Methodological Quality of Primary Studies Matters
Well-executed systematic reviews offer many advantages for summarizing, synthesizing and integrating findings across studies when compared with non-systematic evaluations (e.g., clear and accountable methods; see Gough et al., 2017). However, the potential value of even the most well-executed systematic review could be undermined by the methodological quality of the primary studies (Moher et al., 2015; Shamseer et al., 2015; Oliveras et al., 2017). An assessment of methodological quality is necessary both for determining what primary studies might be included in a systematic review and for making inferences regarding the reliability of those studies retained for analysis and integration. For example, differences in the methodological quality of primary studies might explain why research on the same topic results in different or conflicting degrees of evidence. The exclusion of a formal assessment of methodological quality is a major limitation of the systematic review conducted by Lin et al. (2017) because any bias in primary studies transfers to the synthesized evidence unless those biases and sources are variation are handled as part of the analysis and interpretation of the cumulative findings. The issue of statistical power is an important consideration in this regard, yet sample size justification is an often overlooked consideration among primary research on MT including my past work (e.g., Gucciardi and Jones, 2012). For example, should a study with 16 participants (90% power to detect the smallest possible effect of r = 0.67 at p < 0.05; Cowden et al., 2014) be given the same degree of quality as one with 351 participants (90% power to detect the smallest possible effect of r = 0.171 at p < 0.05; Cowden et al., 2016)? Although the answer depends on the smallest effect size of interest (Lakens and Evers, 2014), it is important to bear in mind that underpowered studies inflate false positives (Button et al., 2013) and effect sizes tend to be unstable when samples are small (Schönbrodt and Perugini, 2013). The process of assessing methodological quality across a heterogeneous set of primary studies is challenging, particularly for observational research (Vandenbroucke et al., 2014; von Elm et al., 2014), because of the unavailability of consensus regarding definitions, assessments, and integration with the synthesis of evidence (Oliveras et al., 2017).
Construct Validity Evidence of Psychometric Tools Matters
Given the predominance of self-reported MT among the primary studies of Lin et al.'s (2017) systematic review, a key consideration for the assessment of methodological quality is the degree of construct validity evidence for each tool.
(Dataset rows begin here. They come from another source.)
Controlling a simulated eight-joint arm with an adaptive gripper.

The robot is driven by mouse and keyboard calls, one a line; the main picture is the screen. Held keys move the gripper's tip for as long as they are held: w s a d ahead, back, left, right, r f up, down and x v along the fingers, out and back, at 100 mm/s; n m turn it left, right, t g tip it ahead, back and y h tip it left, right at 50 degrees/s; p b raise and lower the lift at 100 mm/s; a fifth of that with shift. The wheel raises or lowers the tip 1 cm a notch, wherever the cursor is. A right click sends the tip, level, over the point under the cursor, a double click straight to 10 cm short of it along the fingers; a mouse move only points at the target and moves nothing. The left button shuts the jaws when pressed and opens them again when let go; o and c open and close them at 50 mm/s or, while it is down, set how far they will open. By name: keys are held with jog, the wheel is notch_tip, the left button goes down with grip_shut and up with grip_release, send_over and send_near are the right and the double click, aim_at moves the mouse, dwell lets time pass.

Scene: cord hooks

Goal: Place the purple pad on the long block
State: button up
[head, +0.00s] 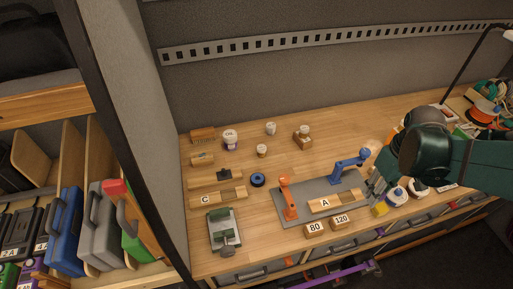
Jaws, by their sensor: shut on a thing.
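My gripper (376,194) reaches down from the right, just right of the grey mat and near the right end of a long wooden block marked A (325,205). It is shut on a small thing at its fingertips, too small and hidden to make out. I cannot pick out a purple pad; it may be the thing held. Another long block marked C (212,198) lies at the left of the bench. A plain long block (205,182) lies just behind it. I cannot tell which one is the long block meant.
An orange clamp (288,198) and a blue clamp (347,165) stand on the grey mat (310,191). Blocks marked 80 (314,229) and 120 (341,220) sit in front. A yellow piece (380,209) and a white-and-blue jar (397,195) are close to my gripper.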

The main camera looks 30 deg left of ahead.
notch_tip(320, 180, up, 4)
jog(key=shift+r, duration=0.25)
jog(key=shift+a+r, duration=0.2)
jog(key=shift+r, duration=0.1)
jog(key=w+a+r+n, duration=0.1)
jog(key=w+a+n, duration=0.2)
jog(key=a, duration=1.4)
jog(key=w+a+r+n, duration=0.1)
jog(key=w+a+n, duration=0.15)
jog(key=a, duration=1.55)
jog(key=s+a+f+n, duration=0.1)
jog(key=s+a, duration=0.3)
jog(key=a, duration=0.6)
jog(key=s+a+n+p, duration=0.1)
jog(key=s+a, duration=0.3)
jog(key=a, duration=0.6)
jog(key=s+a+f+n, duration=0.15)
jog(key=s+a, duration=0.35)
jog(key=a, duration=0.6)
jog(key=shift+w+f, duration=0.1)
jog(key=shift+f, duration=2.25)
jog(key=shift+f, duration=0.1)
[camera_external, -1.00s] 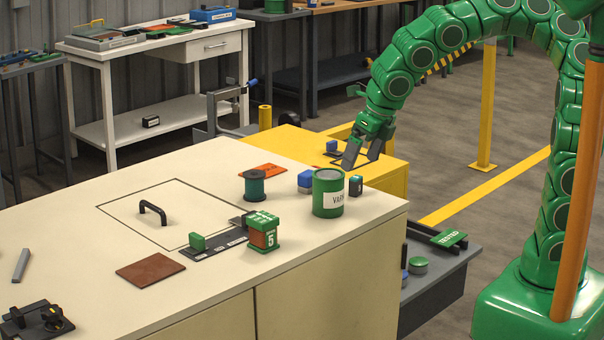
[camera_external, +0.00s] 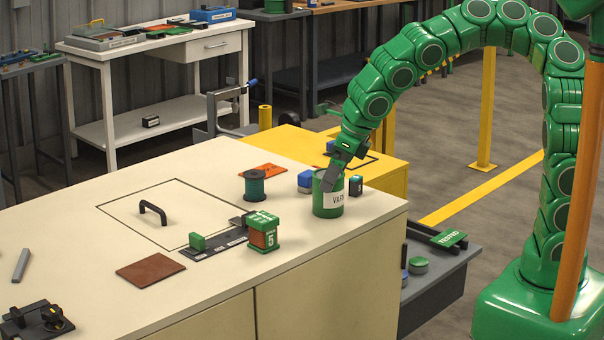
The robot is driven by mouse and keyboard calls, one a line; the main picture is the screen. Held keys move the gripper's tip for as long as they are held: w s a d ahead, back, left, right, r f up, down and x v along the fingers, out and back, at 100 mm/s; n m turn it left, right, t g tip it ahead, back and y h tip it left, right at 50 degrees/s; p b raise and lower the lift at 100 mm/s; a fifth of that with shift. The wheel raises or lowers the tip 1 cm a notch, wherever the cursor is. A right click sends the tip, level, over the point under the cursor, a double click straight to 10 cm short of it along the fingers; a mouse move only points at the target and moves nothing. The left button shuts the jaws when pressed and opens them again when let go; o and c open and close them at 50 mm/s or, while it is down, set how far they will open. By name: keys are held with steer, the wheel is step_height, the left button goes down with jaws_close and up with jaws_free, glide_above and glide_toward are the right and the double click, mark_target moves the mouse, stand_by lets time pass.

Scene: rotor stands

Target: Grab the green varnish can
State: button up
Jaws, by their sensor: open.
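The green varnish can (camera_external: 327,204) stands upright near the right corner of the cream cabinet top (camera_external: 215,290). The far finger is mostly hidden, so I cannot tell whether the fingers touch the can.
A blue-topped block (camera_external: 306,182) and a small dark block (camera_external: 355,186) stand close behind the can. A green spool (camera_external: 254,185) and a green-and-brown block marked 5 (camera_external: 263,232) stand to its left. The cabinet top in front of the can is clear.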

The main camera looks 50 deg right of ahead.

Construct validation refers to the testing of bidirectional associations between theory development and measurement in terms of assessments of the theoretical domain and its operationalization (substantive phase), empirical fidelity of the measurement approach (structural phase), and the meaning of test scores with key correlates or group differentiation (external phase) (Loevinger, 1957). Assuming sufficient evidence exists for the substantive foundations of a measure (e.g., precise definition, content validity evidence), ongoing tests of the internal structure of a scale are a necessary prerequisite for examinations of external relations because the number of latent factors or loading patterns may differ across samples, populations, and settings (Flora and Flake, 2017).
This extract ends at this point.